--- COLLECTED DATA ---

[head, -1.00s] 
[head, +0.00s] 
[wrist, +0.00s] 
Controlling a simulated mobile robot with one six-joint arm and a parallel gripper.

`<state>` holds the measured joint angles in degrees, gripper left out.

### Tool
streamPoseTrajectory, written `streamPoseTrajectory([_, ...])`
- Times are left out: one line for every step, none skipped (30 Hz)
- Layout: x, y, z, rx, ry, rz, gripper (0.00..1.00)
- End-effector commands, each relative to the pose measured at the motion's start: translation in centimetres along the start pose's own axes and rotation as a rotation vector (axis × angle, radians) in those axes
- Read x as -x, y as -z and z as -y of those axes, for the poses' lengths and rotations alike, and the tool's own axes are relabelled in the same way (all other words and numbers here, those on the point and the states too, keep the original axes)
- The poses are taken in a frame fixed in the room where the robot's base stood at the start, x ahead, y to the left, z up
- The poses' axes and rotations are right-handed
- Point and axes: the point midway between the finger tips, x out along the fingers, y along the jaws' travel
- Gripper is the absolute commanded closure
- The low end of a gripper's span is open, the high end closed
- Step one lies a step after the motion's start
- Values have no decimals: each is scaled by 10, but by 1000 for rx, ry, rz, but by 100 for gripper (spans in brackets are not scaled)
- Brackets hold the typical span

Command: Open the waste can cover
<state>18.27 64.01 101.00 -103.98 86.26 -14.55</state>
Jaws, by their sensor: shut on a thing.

--- TO BE DONE ---
Scan the listing above and identify each line holding the string "rotations"; copy every such line.

--- SOLUTION TO THE PROBLEM ---
- Read x as -x, y as -z and z as -y of those axes, for the poses' lengths and rotations alike, and the tool's own axes are relabelled in the same way (all other words and numbers here, those on the point and the states too, keep the original axes)
- The poses' axes and rotations are right-handed

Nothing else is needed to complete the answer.